Pensions & Investments East Coast Defined Contribution Conference

By Staff Report

Mar. 4, 2008

Event: Pensions & Investments East Coast Defined Contribution Conference

When: March 3-4, 2008

Where: PGA National Resort & Spa, Palm Beach, Florida

What: Defined-contribution plan sponsors, providers and consultants come together to discuss compliance, best practices and the changing regulations in retirement benefits.

Conference information: For information about Pensions & Investments, go to

Day 2—March 4, 2008

Compliance complaints: Day 2 kicked off with Deanna Garen, senior vice president, relationship management, at Prudential Retirement, lamenting all the new rules and regulations confronting 401(k) plan providers.

“If only we could spend as much money on innovation as we do on compliance,” she said as several people in the audience nodded their heads.

Preaching to the choir: Keynote speaker Raymond Martin spent the first half of his keynote speech discussing the retirement savings crisis in America—a concern that wasn’t new to attendees.

However, benefits managers’ ears pricked up when Martin, president and CEO of CitiStreet Advisors, chastised them for only automatically enrolling new hires into their 401(k) plans and not current employees.

The three biggest reasons companies say they do not automatically enroll current employees is they are afraid of increased liability, more costs associated with offering an employer match to more participants, and a fear of increased complaints from employees, Martin said.

But if companies comply with the Pension Protection Act on default funds for employees, liability shouldn’t be an issue, he said. And proper communications and education should address complaints from employees, he said. And what about increased cost?

“My sense is that the savings companies are seeing from changes in their pensions and health care plans are more than the increase cost associated with the employer match,” he said.

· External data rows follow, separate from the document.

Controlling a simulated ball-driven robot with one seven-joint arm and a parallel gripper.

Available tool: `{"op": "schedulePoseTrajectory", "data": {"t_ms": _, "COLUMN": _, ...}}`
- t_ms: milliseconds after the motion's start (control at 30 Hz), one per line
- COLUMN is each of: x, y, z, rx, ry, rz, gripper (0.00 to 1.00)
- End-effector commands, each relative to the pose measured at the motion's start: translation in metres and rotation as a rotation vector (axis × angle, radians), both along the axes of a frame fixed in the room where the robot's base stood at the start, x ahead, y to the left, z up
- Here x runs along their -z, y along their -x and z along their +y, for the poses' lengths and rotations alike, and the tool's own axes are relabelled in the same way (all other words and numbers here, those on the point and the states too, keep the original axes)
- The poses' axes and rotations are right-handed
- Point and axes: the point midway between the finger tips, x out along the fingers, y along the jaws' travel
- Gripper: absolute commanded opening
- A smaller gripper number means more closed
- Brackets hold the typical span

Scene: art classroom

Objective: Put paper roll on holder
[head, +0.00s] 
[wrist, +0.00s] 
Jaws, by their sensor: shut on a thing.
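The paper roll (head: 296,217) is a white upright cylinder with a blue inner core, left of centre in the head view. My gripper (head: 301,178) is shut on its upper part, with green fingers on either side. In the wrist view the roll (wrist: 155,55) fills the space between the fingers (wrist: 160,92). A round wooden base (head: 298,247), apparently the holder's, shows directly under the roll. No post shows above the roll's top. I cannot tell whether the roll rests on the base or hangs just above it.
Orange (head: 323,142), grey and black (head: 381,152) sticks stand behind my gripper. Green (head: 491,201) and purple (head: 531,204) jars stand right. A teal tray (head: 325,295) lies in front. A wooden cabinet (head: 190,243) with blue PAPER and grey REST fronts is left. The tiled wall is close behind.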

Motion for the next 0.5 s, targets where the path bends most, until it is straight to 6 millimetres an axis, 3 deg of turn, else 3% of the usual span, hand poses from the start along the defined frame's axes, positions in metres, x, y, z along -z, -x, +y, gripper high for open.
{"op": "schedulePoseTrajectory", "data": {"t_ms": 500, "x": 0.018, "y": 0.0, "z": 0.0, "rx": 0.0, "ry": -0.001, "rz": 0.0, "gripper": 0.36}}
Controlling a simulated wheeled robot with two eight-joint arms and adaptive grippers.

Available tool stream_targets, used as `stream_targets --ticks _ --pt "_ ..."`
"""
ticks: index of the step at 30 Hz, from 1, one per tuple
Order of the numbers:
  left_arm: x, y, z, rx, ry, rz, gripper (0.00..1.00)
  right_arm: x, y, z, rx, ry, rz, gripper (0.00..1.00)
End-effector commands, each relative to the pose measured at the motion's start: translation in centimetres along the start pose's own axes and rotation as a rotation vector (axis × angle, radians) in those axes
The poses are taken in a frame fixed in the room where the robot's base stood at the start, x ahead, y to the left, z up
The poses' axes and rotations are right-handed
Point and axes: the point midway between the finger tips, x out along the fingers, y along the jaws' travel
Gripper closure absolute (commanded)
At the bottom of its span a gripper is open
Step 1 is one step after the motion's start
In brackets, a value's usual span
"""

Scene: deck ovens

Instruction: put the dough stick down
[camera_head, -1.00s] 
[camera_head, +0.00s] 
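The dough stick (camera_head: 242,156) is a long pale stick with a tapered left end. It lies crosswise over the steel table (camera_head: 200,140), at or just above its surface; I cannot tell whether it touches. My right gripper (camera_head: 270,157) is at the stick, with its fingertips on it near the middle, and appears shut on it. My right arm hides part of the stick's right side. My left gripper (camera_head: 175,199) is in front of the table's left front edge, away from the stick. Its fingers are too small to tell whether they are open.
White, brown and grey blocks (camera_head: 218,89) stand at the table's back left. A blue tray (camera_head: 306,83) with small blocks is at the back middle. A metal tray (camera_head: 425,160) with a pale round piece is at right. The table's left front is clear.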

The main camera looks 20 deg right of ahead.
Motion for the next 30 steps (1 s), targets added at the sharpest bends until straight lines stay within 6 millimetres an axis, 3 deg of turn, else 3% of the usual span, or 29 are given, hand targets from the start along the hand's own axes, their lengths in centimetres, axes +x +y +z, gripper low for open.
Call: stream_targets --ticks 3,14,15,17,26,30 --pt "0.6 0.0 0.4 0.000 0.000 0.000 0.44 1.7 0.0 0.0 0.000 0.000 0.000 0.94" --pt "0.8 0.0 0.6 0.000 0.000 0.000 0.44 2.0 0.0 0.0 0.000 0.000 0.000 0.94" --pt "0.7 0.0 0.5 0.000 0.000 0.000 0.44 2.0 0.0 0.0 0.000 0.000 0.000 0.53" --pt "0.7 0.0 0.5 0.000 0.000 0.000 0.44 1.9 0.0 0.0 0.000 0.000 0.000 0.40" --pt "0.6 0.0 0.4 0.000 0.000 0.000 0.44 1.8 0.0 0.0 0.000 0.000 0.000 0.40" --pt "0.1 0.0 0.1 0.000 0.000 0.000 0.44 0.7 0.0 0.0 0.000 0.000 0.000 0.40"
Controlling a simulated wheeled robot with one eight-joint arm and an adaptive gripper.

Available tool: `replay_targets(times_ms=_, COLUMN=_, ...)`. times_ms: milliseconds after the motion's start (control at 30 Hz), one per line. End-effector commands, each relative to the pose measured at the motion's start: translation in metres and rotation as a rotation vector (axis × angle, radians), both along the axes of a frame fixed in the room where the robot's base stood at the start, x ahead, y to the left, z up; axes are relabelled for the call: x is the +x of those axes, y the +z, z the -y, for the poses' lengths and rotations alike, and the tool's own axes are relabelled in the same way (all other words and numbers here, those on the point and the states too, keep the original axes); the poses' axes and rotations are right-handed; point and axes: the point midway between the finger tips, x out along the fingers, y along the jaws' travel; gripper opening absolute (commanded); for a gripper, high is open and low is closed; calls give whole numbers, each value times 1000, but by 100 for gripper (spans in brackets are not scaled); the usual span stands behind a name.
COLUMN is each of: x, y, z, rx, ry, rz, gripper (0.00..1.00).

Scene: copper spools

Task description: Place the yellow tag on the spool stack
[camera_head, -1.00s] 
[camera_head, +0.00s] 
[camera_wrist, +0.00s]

Martin also gave an earful to 401(k) plan providers for making it so difficult for employees to roll over their assets from a 401(k) plan to an Individual Retirement Account. This is a particular issue as young people are switching jobs more often, he said.

“It is just absurd how difficult financial institutions make it to roll over money,” he said. As a result, employees often just cash out of their plans.

Even legislators—none of whom were in attendance—got a talking-to from Martin in his speech. As people are living longer, these individuals are going to need to figure out how to pay for their health care in retirement, he said. Martin called on Congress to allow for tax-free withdrawals from 401(k)s to pay for health care.

“This could be yet another incentive to get employees participating in their 401(k) plans.”

Day 1—Monday, March 3, 2008

More news on the horizon: Plan sponsors and providers who thought they could relax now that the Pension Protection Act has been enacted were in for a rude awakening from the opening speaker of the conference.

James Delaplane, a partner at the Washington law firm Davis & Harman, is a regular speaker at the P&I events and is known for waking up attendees by listing a number of important issues being batted around Capitol Hill. This conference was no different.

A pressing concern for both plan sponsors and plan providers is the Department of Labor’s pending regulations on fee transparency.

First, the DOL is planning to establish regulations on how plan providers should disclose fees to plan sponsors. This, however, may not be limited to just defined-contribution providers, Delaplane noted. As it currently stands, health and welfare providers and defined-benefit providers would also have to disclose this information—which came as news to several attendees.

“Many people are saying that they should break this out into different buckets,” Delaplane said in an interview after his presentation. It remains unclear what the Labor Department will do.

Even more pressing for employers, however, is what will happen with the current discussions both at the DOL and on Capitol Hill on how employers should disclose fees to plan participants.

Right now, the DOL, the House of Representatives and the Senate are all looking at this issue. The potential good news for employers, according to Delaplane, is that while the House is likely to pass a bill, the Senate is not. This means the Labor Department will likely be the source of the rules on how companies should disclose fees to plan participants.

Without predicting who our next president might be (at the last conference, he predicted that Mitt Romney would be running against Hillary Rodham Clinton), Delaplane also discussed the various implications for employers if Clinton, Obama or McCain became president.

Regardless of who becomes president, there will be much discussion in coming years about how to take care of the baby boomers as they retire, Delaplane said.

The national concern about reaching people who are not covered in retirement plans is only growing.

And the question that all companies are going to be wrestling with is what happens to those retired employees and their management of money after they leave the company, he said. “Are you ready to take that on?”

Effective marketing for 401(k)s: Sitting outside over breakfast, Ross Servick, head of consultant and research relations at Schroders Capital Management, discussed one of the most effective strategies of increasing 401(k) plan participation that he had ever witnessed.

Twenty years ago, when he was just starting to work at MFS Investment Management, the HR person gave him and the other new employees two forms.

They were told that one was to fill out now and if they didn’t want to do that, they could fill out the second one when they turned 65. The first form was a 401(k) application. The second? An application to work for McDonald’s.

Needless to say, everyone signed up.